Cherdak13 написал(а):А не могут ли эти стихи и рассказы пойти "довеском" в конце книги? Как некий "постскриптум"...
Я так и думал - нечто вроде "приложения к эпилогу".
А пока набрал еще один рассказ:
Zum Andenken
(На память)
Самое лучшее место на свете – это площадь Пушкина. Правда, это мое личное мнение.
Сидишь на солнышке, журчит фонтан, а вокруг – весь мир! Столпотворение! Спешат машины и люди, фланируют ожидающие, целуются влюбленные, играют дети, дремлют старушки, сражаются воробьи, клянчат еду у людей голуби. Иногда появляются очень важные и глубокомысленные вороны или выгуливают на поводке своих хозяев умные породистые собаки. Здесь всегда останавливаются туристские автобусы, здесь постоянно водят группы иностранцев, и здесь же, у подножья черного Пушкина, на «квадрате», всегда вьются стаи подростков, точнее, юношей и девушек 16–18 лет.

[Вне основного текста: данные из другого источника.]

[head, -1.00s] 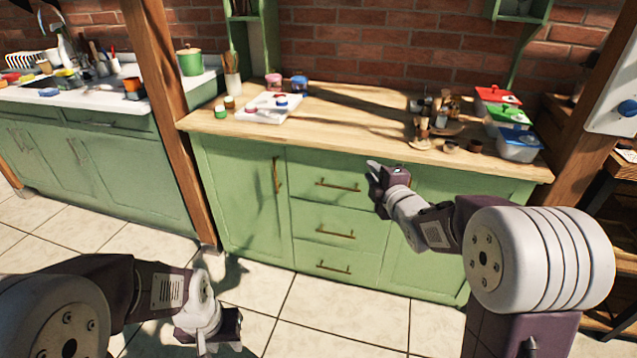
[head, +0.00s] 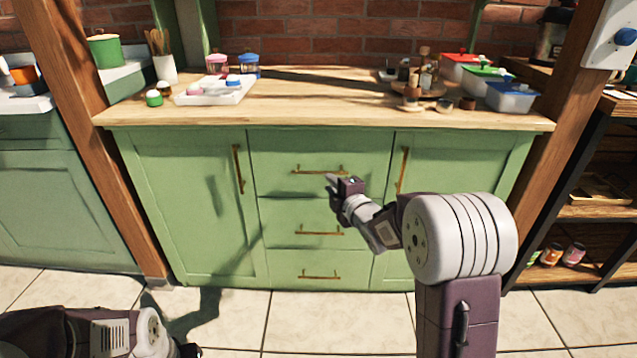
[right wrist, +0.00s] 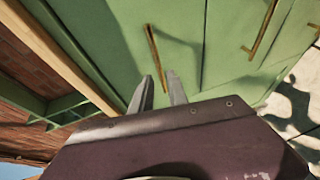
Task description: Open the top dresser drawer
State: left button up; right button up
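The green dresser (head: 190,195) has a middle column of drawers under a wooden top. The top drawer (head: 285,155) is shut, with a thin brass bar handle (head: 318,171) across its front. My right gripper (head: 331,181) is in front of this drawer, just below the handle in the head view. In the right wrist view its two fingers (right wrist: 160,90) are apart and empty, pointing toward the handle (right wrist: 156,56), which looks clear of them. My left gripper (head: 186,350) is at the bottom left, mostly cut off by the frame edge, so its fingers are hidden.
Two lower drawers with handles (head: 320,233) are shut below. Cabinet doors with upright handles (head: 238,169) flank the drawers. A white tray (head: 205,97), jars and lidded boxes (head: 510,98) stand on the top. Wooden posts (head: 85,150) rise either side. The tiled floor in front is clear.

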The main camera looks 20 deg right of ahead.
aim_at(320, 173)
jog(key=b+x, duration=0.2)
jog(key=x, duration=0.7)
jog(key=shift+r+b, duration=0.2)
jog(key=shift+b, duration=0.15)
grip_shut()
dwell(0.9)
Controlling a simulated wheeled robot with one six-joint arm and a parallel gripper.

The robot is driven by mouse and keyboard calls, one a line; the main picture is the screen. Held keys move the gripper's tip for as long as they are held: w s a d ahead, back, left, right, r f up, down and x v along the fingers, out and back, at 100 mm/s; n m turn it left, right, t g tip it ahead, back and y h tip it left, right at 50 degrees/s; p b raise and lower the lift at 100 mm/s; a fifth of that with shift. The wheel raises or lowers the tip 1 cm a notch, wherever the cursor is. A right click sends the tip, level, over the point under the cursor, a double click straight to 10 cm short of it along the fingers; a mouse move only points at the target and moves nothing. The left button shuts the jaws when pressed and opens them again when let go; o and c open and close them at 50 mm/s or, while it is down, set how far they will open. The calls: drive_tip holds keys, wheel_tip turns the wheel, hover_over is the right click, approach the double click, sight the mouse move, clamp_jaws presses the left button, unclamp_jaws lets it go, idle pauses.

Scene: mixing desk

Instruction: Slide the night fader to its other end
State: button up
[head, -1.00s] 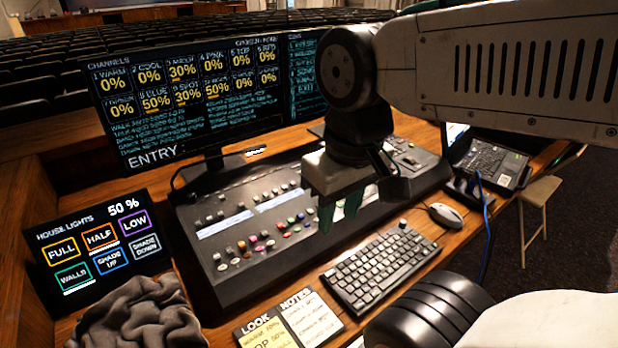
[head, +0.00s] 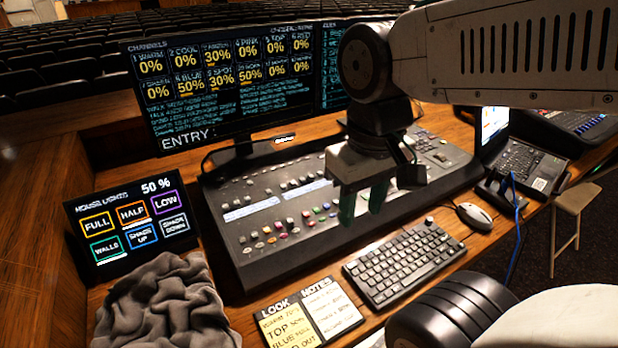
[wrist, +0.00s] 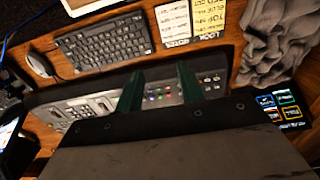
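The mixing desk (head: 300,255) is a long dark console on the wooden table, with rows of small caps and several coloured ones along its front left part. It also shows in the wrist view (wrist: 226,60). The caps are too small to read, so I cannot tell which is the night fader. My gripper (head: 362,203) hangs over the middle of the console. Its two green fingers stand apart with nothing seen between them. In the wrist view the gripper (wrist: 159,88) has its fingers over the console; I cannot tell whether they touch it. The gripper body hides part of the console.
A keyboard (head: 405,262) and mouse (head: 474,216) lie in front of the console. Note cards (head: 308,318), a grey cloth (head: 165,305) and a house lights panel (head: 132,226) are at left.

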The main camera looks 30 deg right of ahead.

Они-то и занимают каждый раз мои мысли. Группы их постоянны, иногда попадаются новенькие, но они либо «Приживаются», либо быстро «линяют». Что объединяет их? Почему так много свободного времени они тратят на это топтанье и ничегонеделание, пусть даже в таком замечательном месте? Ежедневно до позднего вечера. Что их интересует?

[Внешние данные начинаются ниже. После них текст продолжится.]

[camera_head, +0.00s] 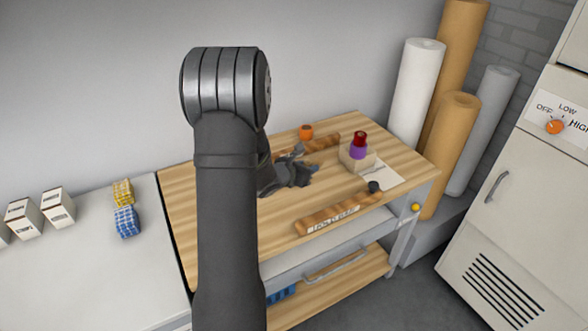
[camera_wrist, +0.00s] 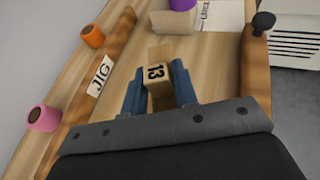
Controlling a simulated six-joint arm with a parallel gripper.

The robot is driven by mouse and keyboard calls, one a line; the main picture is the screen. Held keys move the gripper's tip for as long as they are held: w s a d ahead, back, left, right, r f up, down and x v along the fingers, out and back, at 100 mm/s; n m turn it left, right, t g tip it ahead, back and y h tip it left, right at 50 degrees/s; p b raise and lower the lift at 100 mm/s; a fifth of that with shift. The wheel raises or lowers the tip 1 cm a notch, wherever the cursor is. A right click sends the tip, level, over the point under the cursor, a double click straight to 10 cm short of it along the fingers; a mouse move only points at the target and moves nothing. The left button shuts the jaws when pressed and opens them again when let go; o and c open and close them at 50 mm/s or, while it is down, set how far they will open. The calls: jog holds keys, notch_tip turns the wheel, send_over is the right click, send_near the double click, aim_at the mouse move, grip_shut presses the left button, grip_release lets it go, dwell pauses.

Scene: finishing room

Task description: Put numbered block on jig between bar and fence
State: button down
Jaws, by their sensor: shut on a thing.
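The block (camera_wrist: 157,76) is tan with a black 13 on it. In the wrist view it sits between the two blue fingers of my gripper (camera_wrist: 160,88), which is shut on it. In the head view my gripper (camera_head: 300,178) is over the wooden bench, and I cannot make out the block there. One wooden strip (camera_wrist: 119,40) runs on the left in the wrist view, with a JIG label (camera_wrist: 101,75) on it. Another strip (camera_wrist: 256,72) runs on the right; in the head view it is the front strip (camera_head: 347,214), with a small-lettered label. The block is between the strips; its height is unclear.
An orange spool (camera_head: 306,131) and a pink one (camera_wrist: 43,118) stand by the JIG strip. An open box (camera_head: 355,163) holds purple and red pieces, beside a paper sheet (camera_head: 385,178). A black knob (camera_head: 375,186) stands by the front strip's end.

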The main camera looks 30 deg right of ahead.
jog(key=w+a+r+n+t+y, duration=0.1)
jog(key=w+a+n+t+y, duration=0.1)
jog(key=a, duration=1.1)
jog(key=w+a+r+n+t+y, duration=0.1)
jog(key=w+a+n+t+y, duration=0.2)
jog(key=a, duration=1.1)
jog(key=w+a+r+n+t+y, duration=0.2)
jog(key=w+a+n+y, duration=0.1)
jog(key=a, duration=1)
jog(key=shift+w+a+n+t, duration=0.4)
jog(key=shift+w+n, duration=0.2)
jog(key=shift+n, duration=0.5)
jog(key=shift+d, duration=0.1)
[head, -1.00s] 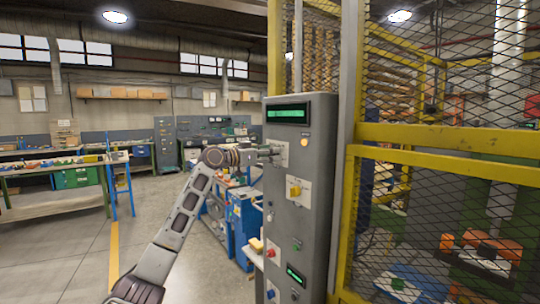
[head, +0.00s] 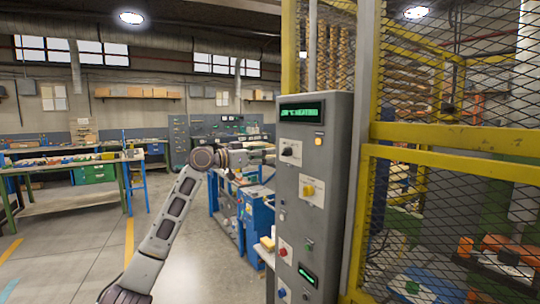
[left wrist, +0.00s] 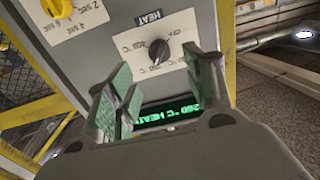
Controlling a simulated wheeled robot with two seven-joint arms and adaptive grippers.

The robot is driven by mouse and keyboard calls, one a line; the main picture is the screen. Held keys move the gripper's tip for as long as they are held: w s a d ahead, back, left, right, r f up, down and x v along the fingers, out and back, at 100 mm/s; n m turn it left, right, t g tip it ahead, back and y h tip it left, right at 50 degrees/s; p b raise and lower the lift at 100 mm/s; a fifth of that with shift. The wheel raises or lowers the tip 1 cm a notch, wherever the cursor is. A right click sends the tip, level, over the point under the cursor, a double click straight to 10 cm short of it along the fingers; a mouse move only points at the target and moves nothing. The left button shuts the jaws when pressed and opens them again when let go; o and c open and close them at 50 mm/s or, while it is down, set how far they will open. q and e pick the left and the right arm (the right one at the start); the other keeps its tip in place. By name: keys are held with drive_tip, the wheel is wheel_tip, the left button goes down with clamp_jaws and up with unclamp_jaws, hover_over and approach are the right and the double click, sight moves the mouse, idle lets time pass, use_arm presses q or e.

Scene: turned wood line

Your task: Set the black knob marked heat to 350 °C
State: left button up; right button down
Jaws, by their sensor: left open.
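The black heat knob (head: 287,151) sits on a white plate on the upper front of the grey control cabinet (head: 320,255). In the left wrist view the knob (left wrist: 159,50) is beside a HEAT label (left wrist: 148,18); its exact pointer setting is too small to read. My left gripper (head: 268,156) is just left of the knob in the head view. In the left wrist view the left gripper (left wrist: 160,78) is open, with empty space between its green-padded fingers; the knob shows beyond them, apart. The display (left wrist: 170,112) appears to read 260 °C and heating. My right gripper is not in view.
Yellow-framed mesh fencing (head: 450,135) stands to the right. Blue machinery (head: 255,210) stands behind the cabinet's left side.

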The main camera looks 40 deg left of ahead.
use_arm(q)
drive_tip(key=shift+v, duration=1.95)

Видимо, подкрадывается старость. Я начинаю, как все старушки с того, что «мы были не такими». Но это же так естественно, ничто не повторяется, да и мы сделали, что могли, чтобы им было легче, лучше...
Нет! Это старо и пошло!
Что же в них все-таки не так? Смотрю, раздражаюсь, но не нахожу ответа. А ребята, как всегда, толкаются, курят, жую резинку, матерятся или подолгу молчат. Вокруг бурлит, спешит жизнь. Сейчас, когда я сижу на скамеечке, у моих сыновей, в нашей однокомнатной квартирке, идет очередной «бой». Дым, шум, крики! Но это то, ради чего стоит жить. Решается очередная экономическая, политическая или философская проблема. Мальчики, как и их друзья, уже кандидаты наук, но им так же некогда, как и раньше, они захлебываются от недостатка времени. Да и только ли они? Сын моей подруги не выходит из анатомички, дочка другой в 25 лет уже замечательная певица! Сколько возможностей, особенно здесь, в Москве… Откуда же эти стайки грязных, драных, сквернословящих «хиппующих»?
Ведь большинство из них, пожалуй, ни разу не было в тихих залах Пушкинского музея, в консерватории, в театрах, о которых мечтают тысячи ребят с периферии. Да что там – консерватория! Были ли они хоть раз в Кремле? Ведь не в кабаки же они ходят? У них нет денег даже на сигареты, они «стреляют» их у ожидающих. Пока я «завожусь» в который раз, глядя на них, подходит очередной интуристовский автобус. Кампания разворачивается веером в боевой готовности не пропустить чего-нибудь интересного.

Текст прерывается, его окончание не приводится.